Unas primas del vecino empezaron a llegar asiduamente y formaron parte de nuestro grupo de diez, quince adolescentes. Era el 83. Yo tenía 14 años. Sentado en el suelo de la sala y rodeado de esa luz ligera novembrina, larga y lentamente estaba besando por primera vez, después de tardes enteras esperando a quedarnos solos la patoja y yo. En esas vacaciones sentí la sensualidad y el aturdimiento de un nuevo mundo que se abría para mí. Estaba creciendo.
Catorce años tenía también Marco Antonio Molina Theissen cuando el Ejército de Guatemala decidió que él debía morir. Él era enemigo interno del Estado. Su hermana, otra adolescente, había podido escapar de las torturas y violaciones de soldados y oficiales en Quetzaltenango, y esa afrenta debía pagarse.
Su vida no debió ser muy distinta a la mía, a la de tantos de nosotros. Los dos éramos de clase media, vivíamos en una colonia construida a principios de los 70 (yo en la zona 11 y él en la 19) y seguro tendríamos las mismas aficiones, sabríamos las mismas canciones y veríamos los mismos programas.
Un nombre más en la lista de la infamia guatemalteca. Otra familia desecha, separada, exiliada, suspendida un 6 de octubre de 1981. A los 14 años se le terminaba la vida mientras la mía comenzaba dos años después.

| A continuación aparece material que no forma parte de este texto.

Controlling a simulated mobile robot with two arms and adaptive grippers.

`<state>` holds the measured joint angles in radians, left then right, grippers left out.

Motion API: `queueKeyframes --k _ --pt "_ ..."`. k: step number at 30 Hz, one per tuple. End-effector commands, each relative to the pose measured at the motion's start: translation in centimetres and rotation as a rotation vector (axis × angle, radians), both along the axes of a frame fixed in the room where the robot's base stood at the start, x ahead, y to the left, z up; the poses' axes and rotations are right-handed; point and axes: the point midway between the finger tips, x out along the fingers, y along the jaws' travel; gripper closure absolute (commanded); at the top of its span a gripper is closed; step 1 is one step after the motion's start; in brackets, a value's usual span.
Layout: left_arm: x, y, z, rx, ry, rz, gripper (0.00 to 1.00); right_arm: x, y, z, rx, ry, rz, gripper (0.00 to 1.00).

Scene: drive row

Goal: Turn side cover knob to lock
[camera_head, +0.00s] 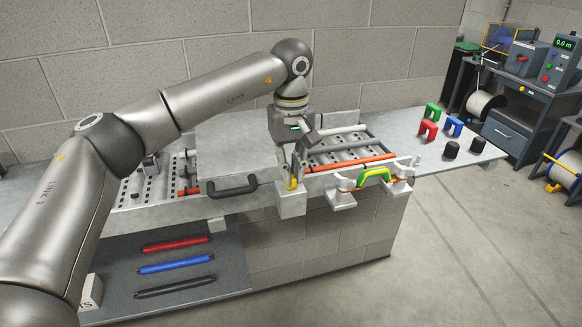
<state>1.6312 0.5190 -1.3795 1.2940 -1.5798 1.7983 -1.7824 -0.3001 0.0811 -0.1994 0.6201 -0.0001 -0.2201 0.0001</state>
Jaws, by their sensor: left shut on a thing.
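My left arm comes in from the left, and its gripper (291,181) points down at the front of the drive row. It is shut on a small yellow knob (292,184) above a grey block on the front rail. The fingers hide most of the knob, so its turn angle cannot be told. The grey side cover (232,145) with a black handle (232,187) lies over the row just left of the gripper. My right gripper does not show.
Right of the gripper are rollers, one orange (350,163), and a green-yellow handle (374,175) between clamps. Red, blue and black rods (175,263) lie on a lower shelf. A side table (428,150) holds coloured brackets and black cylinders.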

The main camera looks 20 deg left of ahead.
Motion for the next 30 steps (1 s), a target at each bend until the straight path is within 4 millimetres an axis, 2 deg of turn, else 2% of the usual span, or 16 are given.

Miles de niños fueron asesinados desde finales de los 70 y durante los 80. La sociedad se rompió para siempre. Fue insensibilizada para no sentir empatía, proximidad, cariño, comunidad. No ver, no sentir, no enterarse. Cuántas vidas rotas. Cuántos hombres y cuántas mujeres cayeron por decisión de un teniente, mayor, coronel, especialista. No, la tortura, el secuestro, la violación, el asesinato, la aniquilación de poblaciones y la sustracción de menores no son tácticas de guerra. Son crímenes de lesa humanidad y así deben llamárseles. Fueron a por ellos. Eran parte de un plan de terror que llega a nuestros días.
Dejar a más de 50 niñas encerradas mientras se queman a la vista de policías y de funcionarios públicos nos dice que la guerra no ha terminado, que está incrustada en el ADN de muchas personas, esas que piden a gritos que los conductores atropellen a niños y adolescentes maltratados y hacinados en una casa y que han salido a las calles de Vista Hermosa pidiendo atención, esas que piensan atropellar a los integrantes de una manifestación y asienten con satisfacción cuando se enteran de que alguien ya lo hizo.
Estos juicios, el de genocidio, el de Sepur Zarco, el de Molina Theissen, son indispensables para reconciliarnos con el pasado; para hablar de eso con nuestros hijos, hermanos, amigos; para reconocernos como sociedad y entender que la disidencia en las ideas imperantes no es subversiva, sino que es indispensable para avanzar.
Hablemos de eso siempre. Pensemos que pudimos ser nosotros. Pensemos que somos sobrevivientes de una barbarie y que todavía no estamos a salvo.
Yo pude haber sido Marco Antonio. Cualquiera de nosotros pudo haber sido él.